> **RECORDS PROVIDED**

■ ■ ■ ■ ■

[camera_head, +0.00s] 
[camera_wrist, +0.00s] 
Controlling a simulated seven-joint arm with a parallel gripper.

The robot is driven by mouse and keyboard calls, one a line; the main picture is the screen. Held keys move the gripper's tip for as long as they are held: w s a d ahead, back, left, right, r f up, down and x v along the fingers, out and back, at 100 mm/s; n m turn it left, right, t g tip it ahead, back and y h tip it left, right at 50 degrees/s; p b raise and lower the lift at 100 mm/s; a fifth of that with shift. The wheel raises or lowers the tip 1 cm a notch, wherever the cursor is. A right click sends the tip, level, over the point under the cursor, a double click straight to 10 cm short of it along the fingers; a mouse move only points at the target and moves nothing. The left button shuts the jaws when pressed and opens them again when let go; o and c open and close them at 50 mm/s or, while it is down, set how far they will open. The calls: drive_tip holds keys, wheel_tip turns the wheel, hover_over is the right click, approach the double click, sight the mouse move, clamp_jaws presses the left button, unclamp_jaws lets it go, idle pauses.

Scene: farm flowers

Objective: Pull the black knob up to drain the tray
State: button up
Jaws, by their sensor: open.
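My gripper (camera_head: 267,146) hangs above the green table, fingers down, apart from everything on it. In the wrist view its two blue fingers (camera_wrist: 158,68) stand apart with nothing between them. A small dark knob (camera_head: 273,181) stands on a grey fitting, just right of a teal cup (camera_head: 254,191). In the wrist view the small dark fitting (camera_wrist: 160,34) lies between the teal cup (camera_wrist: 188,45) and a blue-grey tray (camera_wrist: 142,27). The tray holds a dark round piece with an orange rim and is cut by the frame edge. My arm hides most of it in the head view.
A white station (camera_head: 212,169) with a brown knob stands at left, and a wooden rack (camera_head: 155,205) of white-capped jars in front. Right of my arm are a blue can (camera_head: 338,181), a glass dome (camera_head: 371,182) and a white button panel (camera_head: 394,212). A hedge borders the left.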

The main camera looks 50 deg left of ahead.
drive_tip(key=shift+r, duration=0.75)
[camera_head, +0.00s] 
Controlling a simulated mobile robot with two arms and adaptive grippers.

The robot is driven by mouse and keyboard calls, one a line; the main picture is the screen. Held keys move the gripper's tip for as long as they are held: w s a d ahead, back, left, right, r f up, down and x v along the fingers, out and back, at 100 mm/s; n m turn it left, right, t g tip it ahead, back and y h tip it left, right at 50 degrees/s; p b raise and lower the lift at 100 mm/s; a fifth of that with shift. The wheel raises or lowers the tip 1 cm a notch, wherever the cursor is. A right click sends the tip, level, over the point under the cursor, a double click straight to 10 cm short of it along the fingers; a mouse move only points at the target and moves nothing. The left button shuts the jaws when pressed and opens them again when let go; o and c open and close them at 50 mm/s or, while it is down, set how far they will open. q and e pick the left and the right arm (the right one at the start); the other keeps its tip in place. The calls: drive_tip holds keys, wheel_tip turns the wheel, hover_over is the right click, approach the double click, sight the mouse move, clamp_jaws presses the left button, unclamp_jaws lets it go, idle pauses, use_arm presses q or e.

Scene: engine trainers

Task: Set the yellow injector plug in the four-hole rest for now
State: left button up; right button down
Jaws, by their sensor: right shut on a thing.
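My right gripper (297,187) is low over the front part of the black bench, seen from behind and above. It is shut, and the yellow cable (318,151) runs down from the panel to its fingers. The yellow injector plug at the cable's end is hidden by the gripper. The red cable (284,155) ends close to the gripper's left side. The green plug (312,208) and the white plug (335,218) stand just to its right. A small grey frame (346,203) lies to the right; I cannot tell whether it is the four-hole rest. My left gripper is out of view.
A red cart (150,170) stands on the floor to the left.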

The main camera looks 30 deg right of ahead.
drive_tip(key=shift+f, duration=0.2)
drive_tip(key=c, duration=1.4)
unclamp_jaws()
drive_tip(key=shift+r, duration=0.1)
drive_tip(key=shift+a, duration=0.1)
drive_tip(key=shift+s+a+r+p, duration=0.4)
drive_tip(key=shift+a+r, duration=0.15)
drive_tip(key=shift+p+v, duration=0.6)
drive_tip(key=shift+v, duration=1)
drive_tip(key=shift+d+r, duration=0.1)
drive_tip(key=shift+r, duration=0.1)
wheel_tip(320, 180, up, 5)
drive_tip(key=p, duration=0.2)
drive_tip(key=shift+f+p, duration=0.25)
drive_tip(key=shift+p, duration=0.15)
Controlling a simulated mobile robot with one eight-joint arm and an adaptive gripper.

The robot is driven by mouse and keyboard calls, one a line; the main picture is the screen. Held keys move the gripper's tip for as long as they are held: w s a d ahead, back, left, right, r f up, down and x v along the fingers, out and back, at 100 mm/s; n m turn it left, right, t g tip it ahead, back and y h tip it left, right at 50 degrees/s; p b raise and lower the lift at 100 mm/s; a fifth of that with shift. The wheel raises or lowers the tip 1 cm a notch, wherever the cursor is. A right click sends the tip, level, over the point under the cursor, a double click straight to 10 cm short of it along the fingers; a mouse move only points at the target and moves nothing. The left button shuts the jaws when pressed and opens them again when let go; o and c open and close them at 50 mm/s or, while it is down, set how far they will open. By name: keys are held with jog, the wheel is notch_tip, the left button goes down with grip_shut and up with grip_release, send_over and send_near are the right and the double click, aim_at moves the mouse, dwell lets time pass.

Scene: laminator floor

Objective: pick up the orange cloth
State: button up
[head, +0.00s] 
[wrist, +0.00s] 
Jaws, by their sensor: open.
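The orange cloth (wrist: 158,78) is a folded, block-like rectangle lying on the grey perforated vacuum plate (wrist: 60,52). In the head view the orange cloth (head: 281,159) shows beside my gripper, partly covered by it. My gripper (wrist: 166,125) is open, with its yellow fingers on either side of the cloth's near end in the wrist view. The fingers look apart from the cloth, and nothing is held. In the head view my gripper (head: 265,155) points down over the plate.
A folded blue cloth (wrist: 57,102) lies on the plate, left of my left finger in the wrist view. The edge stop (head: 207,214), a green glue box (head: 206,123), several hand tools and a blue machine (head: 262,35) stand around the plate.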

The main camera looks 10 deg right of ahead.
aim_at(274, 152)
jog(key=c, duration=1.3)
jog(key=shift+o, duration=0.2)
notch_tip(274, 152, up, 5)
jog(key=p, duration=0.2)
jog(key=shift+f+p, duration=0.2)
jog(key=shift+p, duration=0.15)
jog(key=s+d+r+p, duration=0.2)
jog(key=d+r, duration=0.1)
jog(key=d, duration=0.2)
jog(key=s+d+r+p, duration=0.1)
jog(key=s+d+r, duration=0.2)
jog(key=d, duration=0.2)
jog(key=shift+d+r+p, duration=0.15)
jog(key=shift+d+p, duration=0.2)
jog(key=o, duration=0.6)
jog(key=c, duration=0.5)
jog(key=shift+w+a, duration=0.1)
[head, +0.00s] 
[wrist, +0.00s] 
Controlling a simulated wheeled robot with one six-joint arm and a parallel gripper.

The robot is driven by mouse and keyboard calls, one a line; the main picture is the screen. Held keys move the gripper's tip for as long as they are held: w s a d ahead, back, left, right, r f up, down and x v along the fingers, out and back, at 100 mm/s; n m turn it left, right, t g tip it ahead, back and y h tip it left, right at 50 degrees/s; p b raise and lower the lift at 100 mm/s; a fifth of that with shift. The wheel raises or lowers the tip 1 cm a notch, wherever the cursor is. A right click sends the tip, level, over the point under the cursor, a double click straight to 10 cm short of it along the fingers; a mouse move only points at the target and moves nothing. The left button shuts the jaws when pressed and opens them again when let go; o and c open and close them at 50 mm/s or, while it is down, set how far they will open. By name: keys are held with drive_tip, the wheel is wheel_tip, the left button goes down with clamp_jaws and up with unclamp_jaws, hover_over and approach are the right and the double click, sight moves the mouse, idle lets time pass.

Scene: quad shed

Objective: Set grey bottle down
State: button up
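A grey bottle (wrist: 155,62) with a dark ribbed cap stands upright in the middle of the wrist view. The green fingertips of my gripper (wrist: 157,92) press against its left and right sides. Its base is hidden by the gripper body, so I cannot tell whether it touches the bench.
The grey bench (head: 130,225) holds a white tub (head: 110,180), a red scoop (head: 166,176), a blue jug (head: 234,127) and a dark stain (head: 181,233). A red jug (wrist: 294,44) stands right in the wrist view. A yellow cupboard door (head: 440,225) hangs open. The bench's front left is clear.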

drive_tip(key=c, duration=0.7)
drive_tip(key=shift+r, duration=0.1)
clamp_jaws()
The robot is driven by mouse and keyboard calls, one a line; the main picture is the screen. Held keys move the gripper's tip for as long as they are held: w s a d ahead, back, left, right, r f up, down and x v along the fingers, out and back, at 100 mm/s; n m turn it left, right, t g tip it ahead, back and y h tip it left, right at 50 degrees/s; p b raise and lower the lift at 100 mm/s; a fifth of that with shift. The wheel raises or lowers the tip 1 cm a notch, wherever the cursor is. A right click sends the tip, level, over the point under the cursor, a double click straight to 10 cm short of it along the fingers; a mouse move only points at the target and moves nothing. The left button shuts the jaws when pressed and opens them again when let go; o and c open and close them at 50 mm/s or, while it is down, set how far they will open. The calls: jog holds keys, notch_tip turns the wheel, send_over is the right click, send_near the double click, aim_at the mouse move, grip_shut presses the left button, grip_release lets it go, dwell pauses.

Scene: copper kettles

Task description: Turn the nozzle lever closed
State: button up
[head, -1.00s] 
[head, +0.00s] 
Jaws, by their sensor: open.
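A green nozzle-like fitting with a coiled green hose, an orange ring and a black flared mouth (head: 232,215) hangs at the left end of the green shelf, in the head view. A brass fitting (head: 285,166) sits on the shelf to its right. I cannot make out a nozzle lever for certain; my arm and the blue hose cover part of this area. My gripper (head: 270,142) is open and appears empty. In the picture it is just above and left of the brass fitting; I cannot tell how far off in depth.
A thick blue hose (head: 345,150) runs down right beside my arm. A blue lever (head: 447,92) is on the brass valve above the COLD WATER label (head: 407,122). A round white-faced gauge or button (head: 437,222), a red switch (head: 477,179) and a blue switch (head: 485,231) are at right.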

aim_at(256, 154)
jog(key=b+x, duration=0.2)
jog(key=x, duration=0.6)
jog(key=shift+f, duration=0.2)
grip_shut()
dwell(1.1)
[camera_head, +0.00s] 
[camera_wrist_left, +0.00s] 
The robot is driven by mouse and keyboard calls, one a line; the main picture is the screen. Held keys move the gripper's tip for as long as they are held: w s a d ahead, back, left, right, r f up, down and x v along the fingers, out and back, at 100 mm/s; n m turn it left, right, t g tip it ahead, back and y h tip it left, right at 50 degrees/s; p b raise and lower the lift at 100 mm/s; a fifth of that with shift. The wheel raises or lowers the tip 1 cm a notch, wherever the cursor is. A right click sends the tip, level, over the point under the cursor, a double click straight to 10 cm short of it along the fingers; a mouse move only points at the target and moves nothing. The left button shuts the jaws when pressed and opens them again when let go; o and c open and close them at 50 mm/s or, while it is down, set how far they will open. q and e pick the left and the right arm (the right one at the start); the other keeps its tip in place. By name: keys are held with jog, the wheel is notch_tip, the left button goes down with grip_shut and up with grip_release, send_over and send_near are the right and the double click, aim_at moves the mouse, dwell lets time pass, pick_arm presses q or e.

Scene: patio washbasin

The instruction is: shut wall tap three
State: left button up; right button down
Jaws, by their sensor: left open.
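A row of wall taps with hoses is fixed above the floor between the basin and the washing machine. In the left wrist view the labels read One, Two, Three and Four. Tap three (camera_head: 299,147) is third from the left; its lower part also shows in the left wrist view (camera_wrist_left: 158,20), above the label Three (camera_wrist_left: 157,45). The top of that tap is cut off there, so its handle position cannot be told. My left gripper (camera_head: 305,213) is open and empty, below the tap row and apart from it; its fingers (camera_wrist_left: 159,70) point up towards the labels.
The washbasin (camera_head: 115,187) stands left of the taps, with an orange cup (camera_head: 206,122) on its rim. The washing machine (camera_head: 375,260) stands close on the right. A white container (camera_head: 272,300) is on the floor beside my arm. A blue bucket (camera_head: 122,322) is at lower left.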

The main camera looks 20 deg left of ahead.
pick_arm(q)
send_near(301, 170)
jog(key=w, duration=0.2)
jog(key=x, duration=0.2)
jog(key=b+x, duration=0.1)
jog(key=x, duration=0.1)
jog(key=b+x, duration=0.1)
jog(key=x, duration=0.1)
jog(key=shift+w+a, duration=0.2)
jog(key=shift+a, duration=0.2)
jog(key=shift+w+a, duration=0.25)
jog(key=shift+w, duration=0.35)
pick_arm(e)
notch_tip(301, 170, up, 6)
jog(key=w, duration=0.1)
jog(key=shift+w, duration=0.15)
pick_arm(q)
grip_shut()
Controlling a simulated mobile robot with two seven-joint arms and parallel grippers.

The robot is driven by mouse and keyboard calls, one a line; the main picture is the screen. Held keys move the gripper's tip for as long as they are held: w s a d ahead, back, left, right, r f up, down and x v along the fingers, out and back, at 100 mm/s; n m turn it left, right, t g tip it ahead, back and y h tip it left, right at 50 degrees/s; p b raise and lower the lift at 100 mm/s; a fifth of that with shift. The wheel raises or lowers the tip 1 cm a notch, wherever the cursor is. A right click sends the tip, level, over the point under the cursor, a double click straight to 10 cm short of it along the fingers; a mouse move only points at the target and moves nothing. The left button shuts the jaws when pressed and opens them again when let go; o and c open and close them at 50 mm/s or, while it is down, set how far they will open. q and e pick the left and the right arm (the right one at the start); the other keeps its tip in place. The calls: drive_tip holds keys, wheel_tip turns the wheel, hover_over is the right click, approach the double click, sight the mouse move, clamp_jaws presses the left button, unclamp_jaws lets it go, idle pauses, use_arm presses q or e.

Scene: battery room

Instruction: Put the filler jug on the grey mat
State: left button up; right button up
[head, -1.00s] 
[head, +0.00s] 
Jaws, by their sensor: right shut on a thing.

■ ■ ■ ■ ■

> **DESCRIPTION OF THE TASK**
Give back exactly the lines from the line that has "The main camera looks 30 deg right of ahead." to the line that has "Controlling a simulated mobile robot with one", both included, and leave out all others.

> **ANSWER TO THE PROBLEM**
The main camera looks 30 deg right of ahead.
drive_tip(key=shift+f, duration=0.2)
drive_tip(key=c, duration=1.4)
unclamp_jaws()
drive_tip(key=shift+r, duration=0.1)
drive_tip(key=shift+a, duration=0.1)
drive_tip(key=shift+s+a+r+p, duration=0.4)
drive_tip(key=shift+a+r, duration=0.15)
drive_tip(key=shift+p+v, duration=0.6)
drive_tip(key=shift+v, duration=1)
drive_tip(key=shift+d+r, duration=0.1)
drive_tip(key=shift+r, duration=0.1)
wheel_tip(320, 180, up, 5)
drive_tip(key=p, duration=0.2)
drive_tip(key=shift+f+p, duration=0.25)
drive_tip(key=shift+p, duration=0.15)
Controlling a simulated mobile robot with one eight-joint arm and an adaptive gripper.

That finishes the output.